Speers Intervention hatte Erfolg: Am 30. März und 7. April 1945 wurde der „Nero-Befehl“ überarbeitet und abgeschwächt. So befahl Hitler unter anderem, Industrie- und Versorgungsanlagen nur zu lähmen, um sie nach einer möglichen Rückeroberung wieder nutzen zu können. Außerdem übertrug er Speer die Durchführung der Maßnahmen, die der Rüstungsminister an die Gauleiter weitergab.

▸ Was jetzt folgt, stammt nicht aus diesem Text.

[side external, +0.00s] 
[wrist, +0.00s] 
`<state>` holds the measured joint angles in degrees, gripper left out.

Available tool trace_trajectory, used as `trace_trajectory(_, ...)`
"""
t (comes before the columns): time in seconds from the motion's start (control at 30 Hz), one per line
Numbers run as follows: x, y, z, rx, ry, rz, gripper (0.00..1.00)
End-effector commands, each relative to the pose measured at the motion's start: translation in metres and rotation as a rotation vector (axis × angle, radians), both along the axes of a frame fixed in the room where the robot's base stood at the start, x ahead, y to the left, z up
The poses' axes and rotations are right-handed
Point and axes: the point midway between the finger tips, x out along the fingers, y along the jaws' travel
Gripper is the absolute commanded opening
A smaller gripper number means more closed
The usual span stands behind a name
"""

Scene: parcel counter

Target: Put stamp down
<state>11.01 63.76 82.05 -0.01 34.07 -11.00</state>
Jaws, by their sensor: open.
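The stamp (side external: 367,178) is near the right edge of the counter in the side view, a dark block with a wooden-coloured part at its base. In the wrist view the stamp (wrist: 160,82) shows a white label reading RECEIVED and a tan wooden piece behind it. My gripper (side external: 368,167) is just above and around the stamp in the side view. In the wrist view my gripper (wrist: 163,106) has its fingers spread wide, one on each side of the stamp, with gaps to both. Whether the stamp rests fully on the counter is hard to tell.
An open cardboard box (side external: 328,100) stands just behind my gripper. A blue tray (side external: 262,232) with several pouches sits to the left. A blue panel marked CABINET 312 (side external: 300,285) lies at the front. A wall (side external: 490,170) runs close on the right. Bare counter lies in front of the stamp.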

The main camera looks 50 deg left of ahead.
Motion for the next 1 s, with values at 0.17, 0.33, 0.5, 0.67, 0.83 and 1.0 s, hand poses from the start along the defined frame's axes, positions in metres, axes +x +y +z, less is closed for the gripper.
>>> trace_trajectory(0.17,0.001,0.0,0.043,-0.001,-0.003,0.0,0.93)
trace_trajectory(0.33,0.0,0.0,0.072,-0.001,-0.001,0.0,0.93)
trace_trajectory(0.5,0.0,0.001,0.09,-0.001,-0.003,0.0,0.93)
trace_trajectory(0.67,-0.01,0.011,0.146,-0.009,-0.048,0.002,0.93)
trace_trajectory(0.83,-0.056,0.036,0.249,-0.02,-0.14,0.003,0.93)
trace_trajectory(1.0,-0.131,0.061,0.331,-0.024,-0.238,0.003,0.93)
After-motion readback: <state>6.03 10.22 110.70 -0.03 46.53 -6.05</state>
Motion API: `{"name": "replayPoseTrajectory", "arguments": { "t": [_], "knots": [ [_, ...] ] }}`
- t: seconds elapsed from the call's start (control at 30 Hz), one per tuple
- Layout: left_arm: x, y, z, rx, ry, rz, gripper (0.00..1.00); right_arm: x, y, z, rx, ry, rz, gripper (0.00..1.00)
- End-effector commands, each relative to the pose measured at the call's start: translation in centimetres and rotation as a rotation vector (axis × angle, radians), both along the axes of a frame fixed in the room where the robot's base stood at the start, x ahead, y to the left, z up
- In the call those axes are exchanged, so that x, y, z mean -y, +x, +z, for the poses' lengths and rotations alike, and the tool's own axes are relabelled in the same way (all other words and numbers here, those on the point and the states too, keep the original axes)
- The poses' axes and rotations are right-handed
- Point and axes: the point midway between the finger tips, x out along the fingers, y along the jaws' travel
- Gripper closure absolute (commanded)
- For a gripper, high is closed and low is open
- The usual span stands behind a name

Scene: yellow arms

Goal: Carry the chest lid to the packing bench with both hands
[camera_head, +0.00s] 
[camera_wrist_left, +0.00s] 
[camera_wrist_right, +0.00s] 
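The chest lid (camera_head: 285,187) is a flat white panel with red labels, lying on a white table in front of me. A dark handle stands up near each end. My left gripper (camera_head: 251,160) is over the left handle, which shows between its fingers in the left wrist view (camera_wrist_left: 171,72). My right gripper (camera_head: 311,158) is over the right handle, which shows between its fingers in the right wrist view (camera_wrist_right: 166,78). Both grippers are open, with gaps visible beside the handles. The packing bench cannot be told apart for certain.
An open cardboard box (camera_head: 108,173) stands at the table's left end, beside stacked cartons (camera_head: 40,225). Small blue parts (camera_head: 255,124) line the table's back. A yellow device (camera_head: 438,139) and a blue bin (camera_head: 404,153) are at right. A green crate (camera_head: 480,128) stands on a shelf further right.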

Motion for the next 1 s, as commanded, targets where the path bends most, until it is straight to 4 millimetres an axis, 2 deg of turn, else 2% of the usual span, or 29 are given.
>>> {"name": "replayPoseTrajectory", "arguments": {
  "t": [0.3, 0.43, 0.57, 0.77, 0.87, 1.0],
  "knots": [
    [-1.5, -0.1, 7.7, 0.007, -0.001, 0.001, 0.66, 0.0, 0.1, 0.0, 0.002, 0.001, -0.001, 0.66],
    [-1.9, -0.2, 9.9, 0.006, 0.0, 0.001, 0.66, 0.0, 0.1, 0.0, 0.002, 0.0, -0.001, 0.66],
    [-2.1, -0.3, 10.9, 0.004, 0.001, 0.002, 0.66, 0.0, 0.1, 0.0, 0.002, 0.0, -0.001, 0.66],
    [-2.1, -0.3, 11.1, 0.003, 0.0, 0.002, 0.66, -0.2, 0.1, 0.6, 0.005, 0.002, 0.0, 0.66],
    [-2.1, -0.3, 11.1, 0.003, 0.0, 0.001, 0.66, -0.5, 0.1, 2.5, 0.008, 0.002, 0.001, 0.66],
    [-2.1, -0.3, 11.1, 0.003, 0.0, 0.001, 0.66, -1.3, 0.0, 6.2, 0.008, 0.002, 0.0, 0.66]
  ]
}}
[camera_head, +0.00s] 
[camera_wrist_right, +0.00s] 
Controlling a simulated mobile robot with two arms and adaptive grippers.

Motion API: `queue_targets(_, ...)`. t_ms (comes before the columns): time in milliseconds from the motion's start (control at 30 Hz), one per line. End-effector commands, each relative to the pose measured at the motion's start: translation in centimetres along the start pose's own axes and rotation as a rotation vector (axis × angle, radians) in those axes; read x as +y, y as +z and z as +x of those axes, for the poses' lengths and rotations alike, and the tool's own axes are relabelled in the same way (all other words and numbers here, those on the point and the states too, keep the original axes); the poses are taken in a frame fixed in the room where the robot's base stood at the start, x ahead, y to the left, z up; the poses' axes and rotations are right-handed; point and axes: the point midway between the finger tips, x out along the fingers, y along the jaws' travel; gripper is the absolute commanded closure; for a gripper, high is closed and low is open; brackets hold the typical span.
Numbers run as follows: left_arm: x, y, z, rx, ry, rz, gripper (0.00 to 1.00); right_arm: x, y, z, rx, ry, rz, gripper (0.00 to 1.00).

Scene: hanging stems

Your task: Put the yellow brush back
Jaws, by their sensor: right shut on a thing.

  • Änderung zu Hitlers „Nero-Befehl“, 30.03.1945

  • Hitler zur Umsetzbarkeit der „Verbrannte-Erde“-Taktik in Deutschland (Aktennotiz Speers), 30.03.1945

  • Funkspruch Albert Speers an den Gauleiter der Steiermark, Sigfried Uiberreither, über Lähmung statt Zerstörung von Betrieben, 03.04.1945

  • Änderung zu Hitlers „Nero-Befehl“, 07.04.1945

Trotz deutlicher Kritik an den Zerstörungsplänen kam es nie zum Bruch zwischen Speer und Hitler. Dennoch schaffte es der ehemalige Rüstungsminister nach dem Krieg, seine Regimenähe und Mitverantwortung an NS-Verbrechen zu relativieren. In den Nürnberger Kriegsverbrecherprozessen nutzte er seine Kritik am „Nero-Befehl“ sogar als „Beweis“ für seine vermeintliche Opposition gegen Hitler. Seine Mitwirkung am Ausbau des KZ-Systems und am massenhaften Einsatz von Zwangsarbeiterinnen und -arbeitern in den Rüstungsbetrieben verschleierte er erfolgreich.